Das Öl der Zukunft heisst Wissenschaft

Saudi-Arabien hat vor sechs Jahren eine mehrere Milliarden Dollar teure Universität eingeweiht. Das Land hat ein ehrgeiziges Ziel: Es will eine weltweit führende Wissenschaftsnation werden. Von Mohammed Yahia

(Aus "Horizonte" Nr. 108 März 2016)​​​

​Am Ufer des Roten Meeres, rund 150 Kilometer von Dschidda entfernt, steht ein brandneues Forschungsinstitut mitten in der saudi-arabischen Wüste. Und es soll nichts weniger, als das reiche Erdölland durch Wissenschaft in eine wissensbasierte Wirtschaft wandeln. Die King Abdullah University of Science and Technology (KAUST) wurde 2009 eröffnet und verkörpert den Traum des verstorbenen Königs, mit einer Hightech-Universität die wissenschaftliche Forschung im Land anzukurbeln.
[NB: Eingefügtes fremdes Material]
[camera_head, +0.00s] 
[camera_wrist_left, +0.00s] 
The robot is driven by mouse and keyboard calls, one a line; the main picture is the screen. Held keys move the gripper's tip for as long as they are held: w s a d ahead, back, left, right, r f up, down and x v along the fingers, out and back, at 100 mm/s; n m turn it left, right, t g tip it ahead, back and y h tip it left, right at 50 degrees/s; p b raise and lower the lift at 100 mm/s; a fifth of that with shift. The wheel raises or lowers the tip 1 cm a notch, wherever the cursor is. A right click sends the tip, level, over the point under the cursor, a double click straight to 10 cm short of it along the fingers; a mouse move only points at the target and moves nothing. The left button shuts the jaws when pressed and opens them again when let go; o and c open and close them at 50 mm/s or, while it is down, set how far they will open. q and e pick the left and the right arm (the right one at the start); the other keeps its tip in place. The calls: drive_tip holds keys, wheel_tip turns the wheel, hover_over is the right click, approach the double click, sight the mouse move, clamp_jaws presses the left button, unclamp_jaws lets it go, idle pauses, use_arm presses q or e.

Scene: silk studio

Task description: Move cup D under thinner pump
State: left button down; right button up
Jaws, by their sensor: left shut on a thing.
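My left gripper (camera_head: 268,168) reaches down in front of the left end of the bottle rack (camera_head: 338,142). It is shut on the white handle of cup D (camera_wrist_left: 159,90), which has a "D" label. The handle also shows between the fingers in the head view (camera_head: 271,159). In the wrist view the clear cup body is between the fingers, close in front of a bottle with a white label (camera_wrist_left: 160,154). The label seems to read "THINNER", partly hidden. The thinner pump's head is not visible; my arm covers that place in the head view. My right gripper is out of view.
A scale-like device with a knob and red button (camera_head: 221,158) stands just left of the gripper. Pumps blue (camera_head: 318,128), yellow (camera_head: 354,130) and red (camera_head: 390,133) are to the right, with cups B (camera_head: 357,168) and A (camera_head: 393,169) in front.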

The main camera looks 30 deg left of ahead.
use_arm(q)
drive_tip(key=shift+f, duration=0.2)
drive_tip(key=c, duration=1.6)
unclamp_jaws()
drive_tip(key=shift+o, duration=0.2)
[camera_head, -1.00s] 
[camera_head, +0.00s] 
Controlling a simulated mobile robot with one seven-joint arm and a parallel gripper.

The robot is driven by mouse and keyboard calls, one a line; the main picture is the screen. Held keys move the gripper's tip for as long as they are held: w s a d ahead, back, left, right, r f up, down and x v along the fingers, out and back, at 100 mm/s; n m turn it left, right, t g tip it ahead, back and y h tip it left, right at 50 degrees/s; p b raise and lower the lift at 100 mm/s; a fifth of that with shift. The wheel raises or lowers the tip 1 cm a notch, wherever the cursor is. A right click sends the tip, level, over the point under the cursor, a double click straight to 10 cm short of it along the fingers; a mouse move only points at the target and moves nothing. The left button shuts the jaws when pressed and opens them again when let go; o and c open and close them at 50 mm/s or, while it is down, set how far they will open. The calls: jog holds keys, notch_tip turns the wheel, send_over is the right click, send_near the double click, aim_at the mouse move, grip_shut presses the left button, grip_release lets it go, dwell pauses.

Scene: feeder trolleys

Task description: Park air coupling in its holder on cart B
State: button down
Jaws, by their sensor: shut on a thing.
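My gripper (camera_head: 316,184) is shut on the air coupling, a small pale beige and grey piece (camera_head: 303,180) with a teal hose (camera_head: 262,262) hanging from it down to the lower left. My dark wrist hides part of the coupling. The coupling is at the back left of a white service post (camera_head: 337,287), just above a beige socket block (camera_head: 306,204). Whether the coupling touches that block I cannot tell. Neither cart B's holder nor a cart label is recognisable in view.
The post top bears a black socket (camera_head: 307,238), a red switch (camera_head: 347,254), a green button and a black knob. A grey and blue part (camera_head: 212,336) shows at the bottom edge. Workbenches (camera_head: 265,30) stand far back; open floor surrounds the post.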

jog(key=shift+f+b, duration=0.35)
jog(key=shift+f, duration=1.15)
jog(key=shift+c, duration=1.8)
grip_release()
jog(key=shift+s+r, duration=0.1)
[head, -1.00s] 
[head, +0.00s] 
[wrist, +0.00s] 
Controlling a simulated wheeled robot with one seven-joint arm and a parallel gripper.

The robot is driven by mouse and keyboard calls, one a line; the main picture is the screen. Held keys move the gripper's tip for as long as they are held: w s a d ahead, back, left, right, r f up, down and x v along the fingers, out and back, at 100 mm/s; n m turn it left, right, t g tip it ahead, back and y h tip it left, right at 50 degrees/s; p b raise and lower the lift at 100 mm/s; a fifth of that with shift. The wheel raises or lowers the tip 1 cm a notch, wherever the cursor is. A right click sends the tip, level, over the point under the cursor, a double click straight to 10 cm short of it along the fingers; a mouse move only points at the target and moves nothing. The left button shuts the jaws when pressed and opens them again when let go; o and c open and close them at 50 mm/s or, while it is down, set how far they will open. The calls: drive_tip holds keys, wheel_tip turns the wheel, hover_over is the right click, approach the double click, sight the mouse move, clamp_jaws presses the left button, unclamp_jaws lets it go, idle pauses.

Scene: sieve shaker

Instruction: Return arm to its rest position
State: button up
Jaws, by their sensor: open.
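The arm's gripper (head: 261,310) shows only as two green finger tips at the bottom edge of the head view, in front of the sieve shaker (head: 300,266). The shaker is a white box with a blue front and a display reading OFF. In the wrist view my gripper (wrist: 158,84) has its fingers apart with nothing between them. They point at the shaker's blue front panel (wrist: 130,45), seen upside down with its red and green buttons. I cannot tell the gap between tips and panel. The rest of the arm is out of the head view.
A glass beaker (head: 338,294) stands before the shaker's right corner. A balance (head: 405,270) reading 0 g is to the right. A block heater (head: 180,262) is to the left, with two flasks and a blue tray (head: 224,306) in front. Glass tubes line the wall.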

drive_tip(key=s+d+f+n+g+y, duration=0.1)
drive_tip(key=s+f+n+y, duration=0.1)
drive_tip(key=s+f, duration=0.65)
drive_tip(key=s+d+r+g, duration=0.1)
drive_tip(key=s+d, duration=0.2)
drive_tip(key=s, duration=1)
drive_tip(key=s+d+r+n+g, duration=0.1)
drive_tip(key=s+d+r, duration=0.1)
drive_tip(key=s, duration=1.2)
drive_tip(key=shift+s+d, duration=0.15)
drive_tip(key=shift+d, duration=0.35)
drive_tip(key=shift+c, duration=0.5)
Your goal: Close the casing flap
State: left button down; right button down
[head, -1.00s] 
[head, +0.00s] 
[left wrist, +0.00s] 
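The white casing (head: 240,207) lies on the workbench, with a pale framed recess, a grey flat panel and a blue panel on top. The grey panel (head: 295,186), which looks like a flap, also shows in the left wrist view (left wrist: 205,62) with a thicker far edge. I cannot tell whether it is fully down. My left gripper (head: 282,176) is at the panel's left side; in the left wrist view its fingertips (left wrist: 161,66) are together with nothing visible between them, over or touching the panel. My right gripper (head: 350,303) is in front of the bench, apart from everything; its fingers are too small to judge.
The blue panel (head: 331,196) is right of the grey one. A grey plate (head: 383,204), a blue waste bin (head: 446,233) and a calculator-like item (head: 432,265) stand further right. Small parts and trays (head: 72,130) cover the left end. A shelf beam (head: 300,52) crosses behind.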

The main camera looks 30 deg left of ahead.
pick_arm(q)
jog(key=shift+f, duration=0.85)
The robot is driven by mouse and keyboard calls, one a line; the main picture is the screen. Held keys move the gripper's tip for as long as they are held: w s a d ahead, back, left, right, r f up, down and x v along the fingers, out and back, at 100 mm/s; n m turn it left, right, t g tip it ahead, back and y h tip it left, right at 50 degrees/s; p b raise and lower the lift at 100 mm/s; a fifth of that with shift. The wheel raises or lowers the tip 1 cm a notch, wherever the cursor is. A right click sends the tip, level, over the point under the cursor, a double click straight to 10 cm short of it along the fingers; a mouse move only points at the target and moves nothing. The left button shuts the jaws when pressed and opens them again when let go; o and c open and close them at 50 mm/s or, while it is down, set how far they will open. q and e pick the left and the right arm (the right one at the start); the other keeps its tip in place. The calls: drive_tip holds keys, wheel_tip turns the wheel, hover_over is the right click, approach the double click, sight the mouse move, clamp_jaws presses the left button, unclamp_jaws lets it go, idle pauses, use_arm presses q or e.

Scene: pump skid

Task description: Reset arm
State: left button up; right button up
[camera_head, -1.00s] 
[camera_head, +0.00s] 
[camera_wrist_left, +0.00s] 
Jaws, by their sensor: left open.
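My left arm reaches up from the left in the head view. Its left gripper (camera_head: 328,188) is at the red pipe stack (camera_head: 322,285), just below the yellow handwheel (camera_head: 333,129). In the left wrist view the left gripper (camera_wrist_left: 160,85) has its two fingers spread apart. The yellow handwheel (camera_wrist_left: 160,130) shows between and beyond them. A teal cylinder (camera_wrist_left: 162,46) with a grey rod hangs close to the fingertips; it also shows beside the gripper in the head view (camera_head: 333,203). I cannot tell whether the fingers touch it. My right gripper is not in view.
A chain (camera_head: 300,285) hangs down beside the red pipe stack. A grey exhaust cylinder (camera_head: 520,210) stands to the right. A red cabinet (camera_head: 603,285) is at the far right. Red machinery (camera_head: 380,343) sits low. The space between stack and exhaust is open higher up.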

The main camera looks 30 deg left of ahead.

Das ehrgeizige Projekt – eine Mischung aus Universität für Master- und PhD-Studierende und Forschungsinstitut – ist die erste saudi-arabische Einrichtung, die nicht an der Geschlechtertrennung festhält. Mit einer Starthilfe von 20 Milliarden US-Dollar wurde die Universität mit fortschrittlichen Labors ausgestattet. So gelang es, die Forschungselite aus aller Welt anzulocken. In kurzer Zeit hat sich die KAUST zu einem der führenden Forschungszentren der arabischen Welt entwickelt.

Während die Nachbarländer Katar und die Vereinigten Arabischen Emirate auf Dependancen renommierter westlicher Universitäten setzen, entschied sich Saudi- Arabien, eine Universität von Grund auf, nach dem Vorbild führender privater Universitäten des Westens, selbst zu planen.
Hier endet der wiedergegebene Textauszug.